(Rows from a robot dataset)
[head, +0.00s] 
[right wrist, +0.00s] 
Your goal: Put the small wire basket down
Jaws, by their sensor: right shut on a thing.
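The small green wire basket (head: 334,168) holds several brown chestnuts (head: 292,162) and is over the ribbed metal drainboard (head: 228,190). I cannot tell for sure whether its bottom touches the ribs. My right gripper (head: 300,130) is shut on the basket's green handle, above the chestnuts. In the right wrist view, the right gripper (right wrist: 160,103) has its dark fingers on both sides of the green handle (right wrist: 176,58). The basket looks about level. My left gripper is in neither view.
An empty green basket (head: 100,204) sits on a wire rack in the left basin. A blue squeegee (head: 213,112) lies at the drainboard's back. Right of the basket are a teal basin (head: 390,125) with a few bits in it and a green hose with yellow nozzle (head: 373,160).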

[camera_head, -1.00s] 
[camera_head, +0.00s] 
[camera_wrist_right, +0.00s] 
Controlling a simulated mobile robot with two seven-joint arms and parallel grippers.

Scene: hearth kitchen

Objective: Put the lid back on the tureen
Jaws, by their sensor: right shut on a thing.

...

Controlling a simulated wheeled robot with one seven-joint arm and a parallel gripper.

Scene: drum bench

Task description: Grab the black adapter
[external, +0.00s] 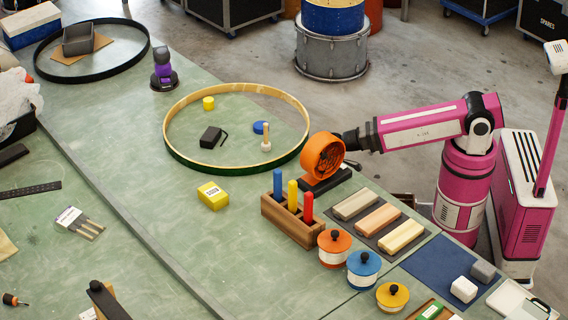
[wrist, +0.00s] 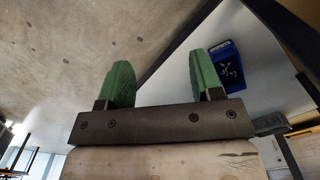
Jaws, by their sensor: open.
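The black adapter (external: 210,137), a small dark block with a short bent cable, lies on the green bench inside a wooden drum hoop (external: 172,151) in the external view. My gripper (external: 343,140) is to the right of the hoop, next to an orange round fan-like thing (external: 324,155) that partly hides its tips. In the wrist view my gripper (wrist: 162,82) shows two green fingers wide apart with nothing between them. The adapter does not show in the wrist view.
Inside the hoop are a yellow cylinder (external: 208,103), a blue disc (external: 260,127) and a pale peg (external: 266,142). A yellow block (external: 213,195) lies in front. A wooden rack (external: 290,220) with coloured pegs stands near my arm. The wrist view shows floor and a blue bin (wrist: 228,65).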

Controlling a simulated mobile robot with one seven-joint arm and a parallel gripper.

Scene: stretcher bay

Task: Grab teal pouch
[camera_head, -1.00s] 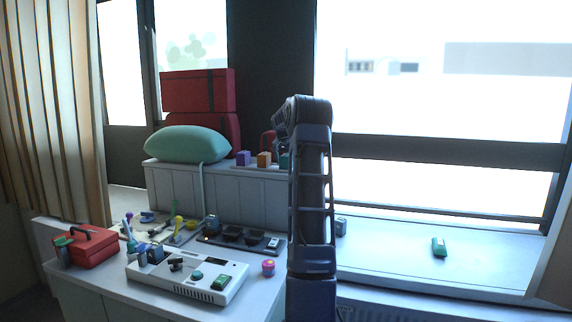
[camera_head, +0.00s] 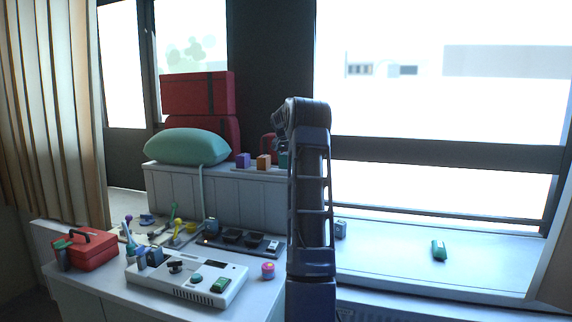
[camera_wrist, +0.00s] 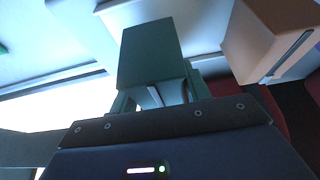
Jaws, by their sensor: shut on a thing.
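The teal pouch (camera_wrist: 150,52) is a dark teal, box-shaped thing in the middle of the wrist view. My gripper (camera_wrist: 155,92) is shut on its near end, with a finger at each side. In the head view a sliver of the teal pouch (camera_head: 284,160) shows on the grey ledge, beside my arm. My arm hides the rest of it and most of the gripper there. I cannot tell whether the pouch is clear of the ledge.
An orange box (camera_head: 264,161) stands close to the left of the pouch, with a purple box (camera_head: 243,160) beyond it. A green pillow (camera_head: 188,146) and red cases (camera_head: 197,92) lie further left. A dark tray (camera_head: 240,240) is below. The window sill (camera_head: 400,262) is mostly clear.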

## What is expected
Copy all lines of the listing above that contain the string "simulated".

## Solution for this problem
Controlling a simulated mobile robot with two seven-joint arms and parallel grippers.
Controlling a simulated wheeled robot with one seven-joint arm and a parallel gripper.
Controlling a simulated mobile robot with one seven-joint arm and a parallel gripper.

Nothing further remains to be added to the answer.